Start DATA LINES

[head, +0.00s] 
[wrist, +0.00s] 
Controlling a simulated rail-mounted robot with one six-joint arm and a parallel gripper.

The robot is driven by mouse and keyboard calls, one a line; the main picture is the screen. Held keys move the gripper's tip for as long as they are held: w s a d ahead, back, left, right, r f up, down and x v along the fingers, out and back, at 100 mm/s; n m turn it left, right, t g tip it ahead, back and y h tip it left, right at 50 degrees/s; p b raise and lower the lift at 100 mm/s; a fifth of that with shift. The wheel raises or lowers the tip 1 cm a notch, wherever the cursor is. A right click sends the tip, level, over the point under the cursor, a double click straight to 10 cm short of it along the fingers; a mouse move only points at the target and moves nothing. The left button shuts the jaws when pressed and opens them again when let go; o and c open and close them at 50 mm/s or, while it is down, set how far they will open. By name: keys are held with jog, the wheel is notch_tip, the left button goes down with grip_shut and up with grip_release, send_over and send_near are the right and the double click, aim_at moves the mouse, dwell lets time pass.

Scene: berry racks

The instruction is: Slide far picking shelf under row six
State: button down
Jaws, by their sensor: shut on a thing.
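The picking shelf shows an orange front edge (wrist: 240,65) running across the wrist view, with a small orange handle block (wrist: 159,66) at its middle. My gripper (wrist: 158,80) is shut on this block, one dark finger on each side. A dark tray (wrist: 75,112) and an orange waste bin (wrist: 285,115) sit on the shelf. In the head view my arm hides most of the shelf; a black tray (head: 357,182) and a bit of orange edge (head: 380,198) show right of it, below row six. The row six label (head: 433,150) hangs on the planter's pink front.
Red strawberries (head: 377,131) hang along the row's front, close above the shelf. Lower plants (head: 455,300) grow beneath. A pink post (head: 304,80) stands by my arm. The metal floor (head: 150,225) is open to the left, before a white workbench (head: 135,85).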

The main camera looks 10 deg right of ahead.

End DATA LINES

• [GIVEN REQUEST]: Your task is to reproduce the whole listing exactly.

• [ANSWER BELOW]:
[head, +0.00s] 
[wrist, +0.00s] 
Controlling a simulated rail-mounted robot with one six-joint arm and a parallel gripper.

The robot is driven by mouse and keyboard calls, one a line; the main picture is the screen. Held keys move the gripper's tip for as long as they are held: w s a d ahead, back, left, right, r f up, down and x v along the fingers, out and back, at 100 mm/s; n m turn it left, right, t g tip it ahead, back and y h tip it left, right at 50 degrees/s; p b raise and lower the lift at 100 mm/s; a fifth of that with shift. The wheel raises or lowers the tip 1 cm a notch, wherever the cursor is. A right click sends the tip, level, over the point under the cursor, a double click straight to 10 cm short of it along the fingers; a mouse move only points at the target and moves nothing. The left button shuts the jaws when pressed and opens them again when let go; o and c open and close them at 50 mm/s or, while it is down, set how far they will open. By name: keys are held with jog, the wheel is notch_tip, the left button goes down with grip_shut and up with grip_release, send_over and send_near are the right and the double click, aim_at moves the mouse, dwell lets time pass.

Scene: berry racks

The instruction is: Slide far picking shelf under row six
State: button down
Jaws, by their sensor: shut on a thing.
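The picking shelf shows an orange front edge (wrist: 240,65) running across the wrist view, with a small orange handle block (wrist: 159,66) at its middle. My gripper (wrist: 158,80) is shut on this block, one dark finger on each side. A dark tray (wrist: 75,112) and an orange waste bin (wrist: 285,115) sit on the shelf. In the head view my arm hides most of the shelf; a black tray (head: 357,182) and a bit of orange edge (head: 380,198) show right of it, below row six. The row six label (head: 433,150) hangs on the planter's pink front.
Red strawberries (head: 377,131) hang along the row's front, close above the shelf. Lower plants (head: 455,300) grow beneath. A pink post (head: 304,80) stands by my arm. The metal floor (head: 150,225) is open to the left, before a white workbench (head: 135,85).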

The main camera looks 10 deg right of ahead.

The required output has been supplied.